Sebagai guru besar agama Islam ia kemudian mendapat julukan “Suhun”. Dalam buku Javaansch-Nedherlansch Handwooenboek (1901) karya J.F.C Gerieke dan T.Roorda, disebutkan bahwa Suhun merupakan
kata dasar dari Sunan. Nah, kemudian berubahlah panggilan suhun menjadi
sunan. Karena menetap di Ampel, maka Raden Rahmat kemudian popular
dengan sapaan Sunan Ampel.
Kata “wali”, berasal dari kalimat waliyullah atau
wali Allah. Dalam tradisi Jawa, terutama kalangan orang-orang Islam,
tulis Drs.H.Syamsudduha dalam Jejak Kanjeng Sunan (1999), “wali” tidak
hanya sekedar sebutan, tetapi ada “roh” atau “geest” di dalamnya.
Sebutan
wali di situ tidak bisa dilepaskan dari Al Quran, seperti terdapat
dalam Surat Yunus ayat 62-64. Ayat itu mengandung makna wali Allah,
ialah orang yang karena iman dan taqwanya tidak merasa takut, tidak
mengenal sedih, selalu gembira atau senantiasa optimistik dalam
perjuangan, karena yakin dengan janji Allah yang akan memberi kemenangan
dan keberhasilan.
Perkembangan
zaman dan semakin tumbuhnya kehidupan manusia, maka penyebaran Islam di
Tanah Jawa semakin nyata. Sunan Ampel tidak lagi sendiri, tetapi ada
delapan lagi penyebar agama Islam yang juga memperoleh gelar yang sama.
Dari delapan orang yang bergelar Sunan, satu di antaranya dipanggil
Syekh.
Sunan
Ampel dengan tujuh Sunan dan satu Syekh ini disebut sebagai Wali yang
sembilan atau Wali Sanga atau Wali Songo. Mereka adalah Sunan Ampel di
Surabaya, Syekh Maulana Malik Ibrahim dan Sunan Giri di Gresik, Sunan
Drajat di Lamongan, Sunan Bonang di Tuban, Sunan Kalijaga di Demak,
Sunan Muria di Gunung Muria, Sunan Kudus di Kudus dan Sunan Gunung Jati
di Cirebon.
Museum Wali Songo
Masyarakat
Surabaya patut bangga terhadap keberadaan Sunan Ampel. Betapa tidak,
sebab dengan adanya kiprah masa lalu Sunan Ampel itu, mengangkat derajat
Surabaya sebagai “Kota Relegius”. Kota yang peduli terhadap agama,
khususnya Islam. Berkat kiprah Sunan Ampel dengan segala peninggalan
sejarah yang dibuatnya, kini Surabaya dapat menjadi pusat sejarah Islam
di tanah Jawa.
Sunan
Ampel sebagai sunan yang “dituakan” di antara delapan Wali Songo
lainnya, menjadi Surabaya sebagai pangkal kegiatan ziarah “Wali Songo”.

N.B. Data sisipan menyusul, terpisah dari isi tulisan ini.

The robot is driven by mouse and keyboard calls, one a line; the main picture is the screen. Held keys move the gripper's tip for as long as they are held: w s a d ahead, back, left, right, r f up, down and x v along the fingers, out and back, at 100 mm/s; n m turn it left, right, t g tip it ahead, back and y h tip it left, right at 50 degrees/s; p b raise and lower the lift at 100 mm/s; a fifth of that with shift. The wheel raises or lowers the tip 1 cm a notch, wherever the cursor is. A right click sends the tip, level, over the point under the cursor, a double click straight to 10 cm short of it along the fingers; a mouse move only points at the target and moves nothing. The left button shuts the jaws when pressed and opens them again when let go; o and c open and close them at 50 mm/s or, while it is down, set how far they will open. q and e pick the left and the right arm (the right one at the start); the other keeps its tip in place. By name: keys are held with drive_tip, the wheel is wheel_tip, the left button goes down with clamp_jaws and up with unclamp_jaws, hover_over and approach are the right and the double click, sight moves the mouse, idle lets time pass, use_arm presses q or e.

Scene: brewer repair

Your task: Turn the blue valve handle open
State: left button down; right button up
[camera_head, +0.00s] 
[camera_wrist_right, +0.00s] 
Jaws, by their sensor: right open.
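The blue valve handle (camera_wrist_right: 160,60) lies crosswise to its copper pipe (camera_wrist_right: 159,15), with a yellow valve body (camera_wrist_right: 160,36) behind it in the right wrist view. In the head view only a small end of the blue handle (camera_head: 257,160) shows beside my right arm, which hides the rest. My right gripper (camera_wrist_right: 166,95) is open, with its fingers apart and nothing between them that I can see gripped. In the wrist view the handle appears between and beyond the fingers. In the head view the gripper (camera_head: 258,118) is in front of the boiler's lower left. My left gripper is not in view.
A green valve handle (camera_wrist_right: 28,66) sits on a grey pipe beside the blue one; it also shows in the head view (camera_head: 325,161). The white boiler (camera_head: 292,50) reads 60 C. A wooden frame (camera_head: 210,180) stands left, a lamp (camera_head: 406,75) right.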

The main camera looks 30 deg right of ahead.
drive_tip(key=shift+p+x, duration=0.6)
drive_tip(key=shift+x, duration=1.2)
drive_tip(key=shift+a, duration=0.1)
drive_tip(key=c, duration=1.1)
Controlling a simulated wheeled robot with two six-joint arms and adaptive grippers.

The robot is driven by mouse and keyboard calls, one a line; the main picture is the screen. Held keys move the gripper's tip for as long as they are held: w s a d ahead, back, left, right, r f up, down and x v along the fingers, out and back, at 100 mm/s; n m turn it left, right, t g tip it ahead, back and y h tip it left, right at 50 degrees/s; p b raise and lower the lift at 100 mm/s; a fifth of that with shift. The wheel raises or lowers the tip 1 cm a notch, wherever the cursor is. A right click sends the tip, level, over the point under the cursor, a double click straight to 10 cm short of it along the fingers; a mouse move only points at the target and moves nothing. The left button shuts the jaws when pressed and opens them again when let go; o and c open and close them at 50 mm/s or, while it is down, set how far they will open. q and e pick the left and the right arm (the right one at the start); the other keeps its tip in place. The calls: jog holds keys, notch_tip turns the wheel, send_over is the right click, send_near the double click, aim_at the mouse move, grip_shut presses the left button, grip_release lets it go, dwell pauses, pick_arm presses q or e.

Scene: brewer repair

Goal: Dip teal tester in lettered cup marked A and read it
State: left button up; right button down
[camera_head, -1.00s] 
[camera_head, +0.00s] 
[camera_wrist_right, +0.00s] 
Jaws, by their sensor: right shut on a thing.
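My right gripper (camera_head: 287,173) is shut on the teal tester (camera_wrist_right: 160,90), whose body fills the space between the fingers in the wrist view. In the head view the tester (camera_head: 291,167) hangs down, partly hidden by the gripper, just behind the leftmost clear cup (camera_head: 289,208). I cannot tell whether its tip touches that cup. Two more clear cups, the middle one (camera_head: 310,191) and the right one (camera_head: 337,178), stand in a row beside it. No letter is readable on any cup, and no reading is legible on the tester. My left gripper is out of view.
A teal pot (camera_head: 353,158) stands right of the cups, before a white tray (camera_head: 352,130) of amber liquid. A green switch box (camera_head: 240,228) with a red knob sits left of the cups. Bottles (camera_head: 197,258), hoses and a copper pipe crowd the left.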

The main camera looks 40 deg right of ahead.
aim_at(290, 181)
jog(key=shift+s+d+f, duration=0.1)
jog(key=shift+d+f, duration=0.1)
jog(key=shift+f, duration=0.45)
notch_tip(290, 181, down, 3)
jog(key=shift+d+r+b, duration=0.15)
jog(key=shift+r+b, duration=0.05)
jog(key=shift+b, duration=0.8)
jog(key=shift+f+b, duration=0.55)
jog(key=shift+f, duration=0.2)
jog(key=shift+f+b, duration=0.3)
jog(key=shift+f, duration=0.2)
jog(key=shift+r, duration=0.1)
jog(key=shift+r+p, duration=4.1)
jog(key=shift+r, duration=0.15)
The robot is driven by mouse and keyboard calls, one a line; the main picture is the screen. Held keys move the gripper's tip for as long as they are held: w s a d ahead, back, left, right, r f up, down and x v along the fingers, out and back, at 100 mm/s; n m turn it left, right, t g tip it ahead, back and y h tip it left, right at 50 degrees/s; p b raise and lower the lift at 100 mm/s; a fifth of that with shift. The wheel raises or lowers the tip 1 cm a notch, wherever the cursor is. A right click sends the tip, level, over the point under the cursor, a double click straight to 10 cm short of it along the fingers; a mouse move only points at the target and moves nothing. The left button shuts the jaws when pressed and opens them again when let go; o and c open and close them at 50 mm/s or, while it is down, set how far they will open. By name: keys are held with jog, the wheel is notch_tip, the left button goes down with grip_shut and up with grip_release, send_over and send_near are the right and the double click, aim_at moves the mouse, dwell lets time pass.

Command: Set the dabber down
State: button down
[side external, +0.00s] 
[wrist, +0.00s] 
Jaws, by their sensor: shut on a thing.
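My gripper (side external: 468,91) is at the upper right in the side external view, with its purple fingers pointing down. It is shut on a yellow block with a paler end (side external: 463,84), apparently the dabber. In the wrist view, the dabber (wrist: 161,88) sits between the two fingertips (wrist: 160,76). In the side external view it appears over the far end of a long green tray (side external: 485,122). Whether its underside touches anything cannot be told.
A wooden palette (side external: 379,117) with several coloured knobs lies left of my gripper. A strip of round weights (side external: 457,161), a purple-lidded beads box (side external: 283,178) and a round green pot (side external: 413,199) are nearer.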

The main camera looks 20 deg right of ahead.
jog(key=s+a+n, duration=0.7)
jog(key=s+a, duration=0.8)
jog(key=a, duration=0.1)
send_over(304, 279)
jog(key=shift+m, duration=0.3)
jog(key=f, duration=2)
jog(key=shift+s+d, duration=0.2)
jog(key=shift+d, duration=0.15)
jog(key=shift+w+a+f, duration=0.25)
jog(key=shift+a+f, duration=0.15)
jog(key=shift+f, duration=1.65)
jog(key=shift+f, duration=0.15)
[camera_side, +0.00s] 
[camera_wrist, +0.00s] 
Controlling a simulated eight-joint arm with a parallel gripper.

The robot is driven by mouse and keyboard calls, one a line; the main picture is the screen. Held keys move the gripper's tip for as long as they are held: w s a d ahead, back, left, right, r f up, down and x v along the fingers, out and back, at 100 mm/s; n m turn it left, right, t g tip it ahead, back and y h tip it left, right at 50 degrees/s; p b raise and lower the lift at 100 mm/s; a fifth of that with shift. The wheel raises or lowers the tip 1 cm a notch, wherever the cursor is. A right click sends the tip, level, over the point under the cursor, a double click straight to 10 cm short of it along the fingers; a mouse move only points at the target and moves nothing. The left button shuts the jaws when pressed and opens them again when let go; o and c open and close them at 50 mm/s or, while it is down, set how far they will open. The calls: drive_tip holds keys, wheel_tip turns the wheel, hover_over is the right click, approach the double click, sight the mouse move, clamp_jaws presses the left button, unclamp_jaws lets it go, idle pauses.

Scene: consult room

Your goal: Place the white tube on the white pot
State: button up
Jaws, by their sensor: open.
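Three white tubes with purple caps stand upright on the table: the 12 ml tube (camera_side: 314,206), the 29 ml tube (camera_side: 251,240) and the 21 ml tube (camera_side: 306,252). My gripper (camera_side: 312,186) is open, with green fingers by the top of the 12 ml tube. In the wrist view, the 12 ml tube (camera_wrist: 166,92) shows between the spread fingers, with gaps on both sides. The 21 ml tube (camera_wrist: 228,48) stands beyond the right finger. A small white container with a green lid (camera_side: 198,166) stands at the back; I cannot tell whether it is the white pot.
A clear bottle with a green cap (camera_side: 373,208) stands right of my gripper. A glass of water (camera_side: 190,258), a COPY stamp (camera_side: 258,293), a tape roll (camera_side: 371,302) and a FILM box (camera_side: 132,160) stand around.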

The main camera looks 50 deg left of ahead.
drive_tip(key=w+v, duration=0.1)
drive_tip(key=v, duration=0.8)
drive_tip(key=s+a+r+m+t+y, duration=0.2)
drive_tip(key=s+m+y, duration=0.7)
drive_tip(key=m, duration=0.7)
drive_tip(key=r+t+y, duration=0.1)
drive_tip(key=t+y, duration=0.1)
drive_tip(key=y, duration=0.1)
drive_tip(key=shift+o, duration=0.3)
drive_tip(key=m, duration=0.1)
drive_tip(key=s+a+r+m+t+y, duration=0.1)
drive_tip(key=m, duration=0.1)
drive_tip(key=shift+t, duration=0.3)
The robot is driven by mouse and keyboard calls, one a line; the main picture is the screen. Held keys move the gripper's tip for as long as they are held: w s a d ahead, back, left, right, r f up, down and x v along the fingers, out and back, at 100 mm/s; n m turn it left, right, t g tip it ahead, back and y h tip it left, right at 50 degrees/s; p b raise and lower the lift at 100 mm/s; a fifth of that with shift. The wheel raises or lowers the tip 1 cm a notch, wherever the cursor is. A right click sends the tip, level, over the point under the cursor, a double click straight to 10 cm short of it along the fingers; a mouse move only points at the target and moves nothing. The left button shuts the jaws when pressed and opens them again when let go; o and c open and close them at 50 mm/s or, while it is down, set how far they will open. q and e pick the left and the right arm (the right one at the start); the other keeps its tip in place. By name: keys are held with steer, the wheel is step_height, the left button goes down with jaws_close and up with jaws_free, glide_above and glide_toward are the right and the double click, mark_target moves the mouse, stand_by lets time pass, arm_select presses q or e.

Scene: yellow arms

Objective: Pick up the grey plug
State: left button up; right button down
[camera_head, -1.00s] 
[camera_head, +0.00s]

Dan sudah umum, sebelum melakukan ziarah ke makam-makam Wali Songo,
Masjid Agung Ampel dan makam Sunan Ampel dijadikan tempat start. Dari sini baru kemudian menuju ke Gresik, Lamongan, Tuban, Gunung Muria, Kudus, Demak dan finish di Cirebon.
Biasanya,
kalau kita akan melakukan perjalanan jauh, maka di awal perjalanan kita
membuat perencanaan tentang tujuan selanjutnya. Saat berada di tempat
pemberangkatan awal, kita wajib mengetahui peta yang akan dituju
kemudian. Artinya, untuk ziarah Wali Songo, ketika masih berada di strat makam
Sunan Ampel, maka rencana kunjungan ke delapan wali lainnya sudah
dipersiapkan. Bahkan, gambaran tempat yang akan dituju sudah ada di
angan-angan.
Angan-angan
tentang Wali Songo itu harus berada di Surabaya, bentuk angan-angan itu
adalah suatu tempat yang mampu memberi gambaran ke depan. Jadi, apa
yang dikatakan mantan Kepala Dinas Pariwisata Kota Surabaya,
Drs.H.Muhtadi,MM sangat tepat.
Pemerintah
Kota Surabaya, harus dapat menciptakan gambaran keseluruhan tentang
Wali Songo itu dalam bentuk “Museum Wali Songo”. Dengan adanya gambaran
yang diperagakan dan diinformasikan dari Museum Wali Songo, maka para
wisatawan atau peziarah memperoleh bekal yang sangat berguna.
Museum Wali Songo di Surabaya harus mampu memberi gambaran masing-masing aktivitas ke sembilan wali itu.
Selain
kiprah Sunan Ampel yang sudah banyak diungkap, di museum itu perlu
digambarkan secara jelas tentang Syekh Maulana Malik Ibrahim dan Sunan
Giri di Gresik. Begitu pula dengan Sunan Drajat, Sunan Bonang, Sunan
Muria, Sunan Kudus, Sunan kalijaga dan Sunan Gunung Jati.
Tentunya,
apa yang digagas Muhtadi itu layak memperoleh dukungan dari petinggi
Kota Surabaya, yakni Walikota Surabaya bersama Dewan Perwakilan Rakyat
Daerah (DPRD) Kota Surabaya, perguruan tinggi serta masyarakat pencinta
sejarah. Dengan kebersamaan semua pihak, insya Allah, gagasan tentang
pendirian Museum Wali Songo di Surabaya dapat diwujudkan.